Brief: Restate the full listing word for word and leave the pictures out.

Data lines:
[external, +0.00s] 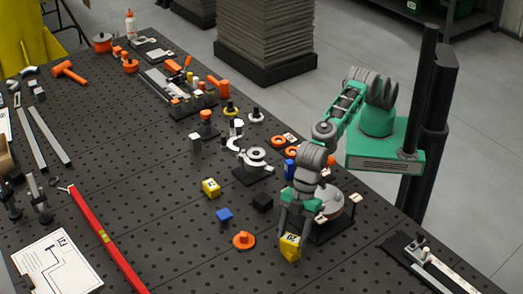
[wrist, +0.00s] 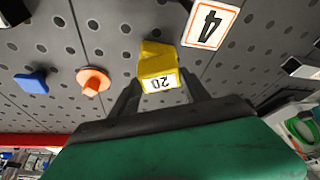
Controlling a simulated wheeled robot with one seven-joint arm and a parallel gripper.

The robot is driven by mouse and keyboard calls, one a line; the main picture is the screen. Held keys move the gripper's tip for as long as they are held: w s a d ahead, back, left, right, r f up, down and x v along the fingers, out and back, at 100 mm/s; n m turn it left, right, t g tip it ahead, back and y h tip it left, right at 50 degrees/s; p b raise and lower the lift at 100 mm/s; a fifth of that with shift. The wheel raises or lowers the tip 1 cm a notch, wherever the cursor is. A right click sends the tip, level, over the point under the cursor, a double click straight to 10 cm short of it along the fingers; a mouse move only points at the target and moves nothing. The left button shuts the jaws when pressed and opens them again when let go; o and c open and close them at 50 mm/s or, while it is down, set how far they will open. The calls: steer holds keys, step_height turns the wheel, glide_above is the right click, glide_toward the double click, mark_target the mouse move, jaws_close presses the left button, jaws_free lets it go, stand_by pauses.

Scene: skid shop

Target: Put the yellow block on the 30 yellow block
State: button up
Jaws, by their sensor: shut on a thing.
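A yellow block with a white label that reads 20 (external: 289,251) is between the fingers of my gripper (external: 294,232), near the table's right edge. In the wrist view, my gripper (wrist: 160,88) is shut on this yellow block (wrist: 157,60), its label facing the camera. I cannot tell whether the block touches the table. A second yellow block (external: 210,188) sits on the table to the left and farther back in the external view. It has a white label, too small to read surely.
A blue block (external: 224,215), a black block (external: 262,203) and an orange knob (external: 244,240) lie near the blocks. A grey round fixture (external: 320,203) stands behind my gripper. A red level (external: 105,240) lies to the left. Bare perforated table lies between the level and blocks.

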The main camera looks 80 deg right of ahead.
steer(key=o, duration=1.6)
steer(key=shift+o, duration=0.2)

Result:
[external, +0.00s] 
[wrist, +0.00s] 
Controlling a simulated wheeled robot with one seven-joint arm and a parallel gripper.

The robot is driven by mouse and keyboard calls, one a line; the main picture is the screen. Held keys move the gripper's tip for as long as they are held: w s a d ahead, back, left, right, r f up, down and x v along the fingers, out and back, at 100 mm/s; n m turn it left, right, t g tip it ahead, back and y h tip it left, right at 50 degrees/s; p b raise and lower the lift at 100 mm/s; a fifth of that with shift. The wheel raises or lowers the tip 1 cm a notch, wherever the cursor is. A right click sends the tip, level, over the point under the cursor, a double click straight to 10 cm short of it along the fingers; a mouse move only points at the target and moves nothing. The left button shuts the jaws when pressed and opens them again when let go; o and c open and close them at 50 mm/s or, while it is down, set how far they will open. The calls: steer holds keys, step_height turns the wheel, glide_above is the right click, glide_toward the double click, mark_target the mouse move, jaws_close presses the left button, jaws_free lets it go, stand_by pauses.

Scene: skid shop

Target: Put the yellow block on the 30 yellow block
State: button up
Jaws, by their sensor: shut on a thing.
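A yellow block with a white label that reads 20 (external: 289,251) is between the fingers of my gripper (external: 294,232), near the table's right edge. In the wrist view, my gripper (wrist: 160,88) is shut on this yellow block (wrist: 157,60), its label facing the camera. I cannot tell whether the block touches the table. A second yellow block (external: 210,188) sits on the table to the left and farther back in the external view. It has a white label, too small to read surely.
A blue block (external: 224,215), a black block (external: 262,203) and an orange knob (external: 244,240) lie near the blocks. A grey round fixture (external: 320,203) stands behind my gripper. A red level (external: 105,240) lies to the left. Bare perforated table lies between the level and blocks.

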The main camera looks 80 deg right of ahead.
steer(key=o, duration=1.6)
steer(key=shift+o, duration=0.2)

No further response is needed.